Van de wetgever mag worden verlangd dat een forfaitair stelsel, waaraan een zekere ruwheid inherent is, zodanig wordt vormgegeven dat daarmee wordt beoogd de werkelijkheid te benaderen (vgl. HR 12 mei 1999, nr. 33320, ECLI:NL:HR:AA2756, BNB 1999/271). Bij de vaststelling van het forfaitaire rendementspercentage op vier percent heeft de wetgever dan ook terecht aansluiting gezocht “bij de rendementen die belastingplichtigen in de praktijk, indien dit over een langere periode wordt bezien, gemiddeld zouden moeten kunnen behalen zonder dat zij daar (veel) risico voor hoeven te nemen”.

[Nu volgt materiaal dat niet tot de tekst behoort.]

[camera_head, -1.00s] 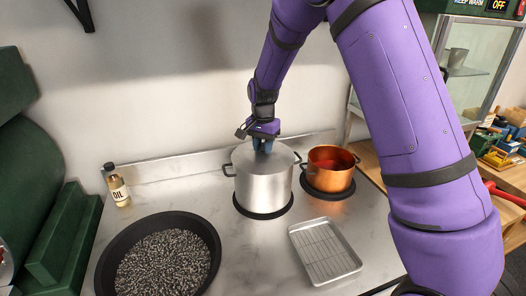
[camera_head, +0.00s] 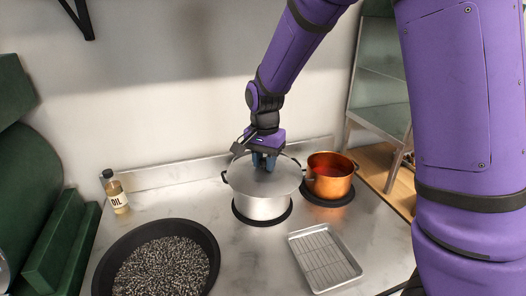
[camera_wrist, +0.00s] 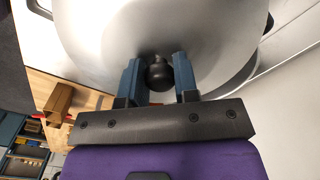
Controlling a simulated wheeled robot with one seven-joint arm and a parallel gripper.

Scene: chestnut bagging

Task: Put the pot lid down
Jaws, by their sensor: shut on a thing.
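The silver pot lid (camera_head: 286,177) is a round disc over the large silver pot (camera_head: 263,207). It covers the pot's mouth; I cannot tell whether it rests on the rim or hangs just above it. My gripper (camera_head: 264,163) points down at the middle of the lid. In the wrist view, the blue fingers (camera_wrist: 158,75) are shut on the lid's black knob (camera_wrist: 159,74), with the lid (camera_wrist: 100,40) filling the upper part. The pot's rim under the lid is mostly hidden.
A copper pot (camera_head: 330,178) stands close to the right. A wire rack tray (camera_head: 324,258) lies at front right, a dark pan (camera_head: 205,236) of pellets at front left. An oil bottle (camera_head: 116,192) stands at the back left. The worktop (camera_head: 252,250) between pan and tray is clear.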

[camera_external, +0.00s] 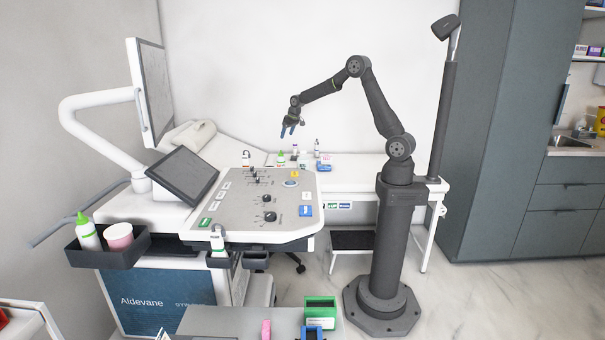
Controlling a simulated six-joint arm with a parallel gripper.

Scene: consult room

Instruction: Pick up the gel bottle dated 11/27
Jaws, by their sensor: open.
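My gripper (288,132) is open and empty, its bluish fingers pointing down above the white back table (347,177). Below it, near the table's front, stand several small bottles, among them a white one with a green tip (281,159) and a slim one with a dark top (317,149). A small white bottle with a dark cap (246,159) stands further left. A larger white bottle with a green tip (88,235) stands in the dark side bin. Another white bottle (218,241) sits in a holder at the console's front. No date is legible on any bottle.
The ultrasound console (222,205), with its tilted screen (182,178), stands in front of the table. A blue-and-white item (325,162) lies right of the bottles. A pink-and-white tub (119,236) shares the bin. The table's right part is clear.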

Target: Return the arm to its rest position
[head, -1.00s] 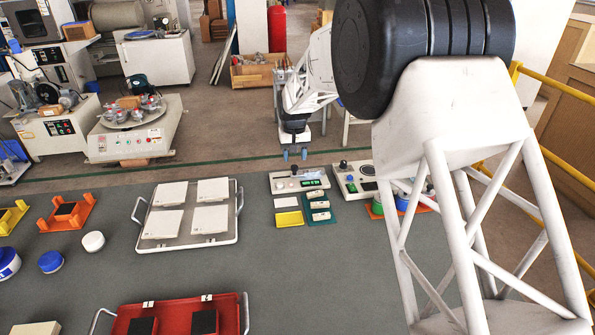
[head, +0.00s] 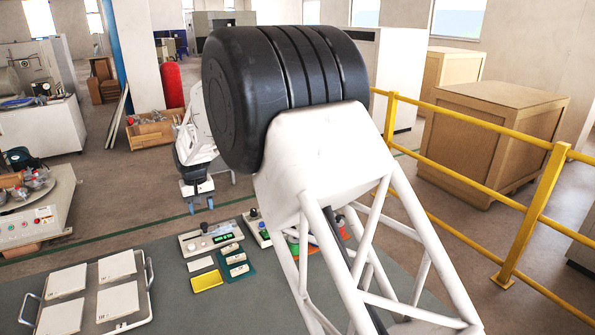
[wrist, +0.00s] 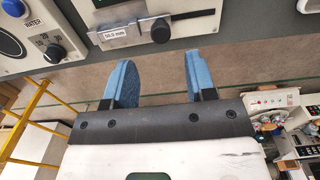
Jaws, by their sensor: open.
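My arm (head: 345,200), white lattice with a black ribbed joint, stretches over the worktable in the head view. My gripper (head: 198,203) hangs beyond the joint, just past the far table edge in the picture. Its two blue fingers are apart with nothing between them, which also shows in the wrist view (wrist: 158,82). No tile is in its grip. Part of the forearm is hidden behind the black joint.
A gauge device (head: 210,238) stands near the far table edge, with a yellow block (head: 207,281) in front. A tray (head: 148,293) of white tiles lies at lower left. A yellow railing (head: 530,220) and wooden crate (head: 490,135) stand at right.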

Indien deze onhaalbaarheid (van 4%) duidelijk zou worden en de wetgever ervoor kiest uit te blijven gaan van een forfaitair rendement, mag van hem worden verlangd dat hij de regeling aanpast teneinde de beoogde benadering van de werkelijkheid te herstellen.
HR 10-06/16 in belastingkwestie (ECLI:NL:HR:2016:1129).
Noot: contrair aan conclusie A-G. De HR suggereert wel dat fictief rendement van 4% op enig moment wellicht aanpassing behoeft.
Deze redenering kan van invloed zijn op hoogte rente vrijkomend kapitaal bij onteigening ingeval van taxatie op basis van liquidatie.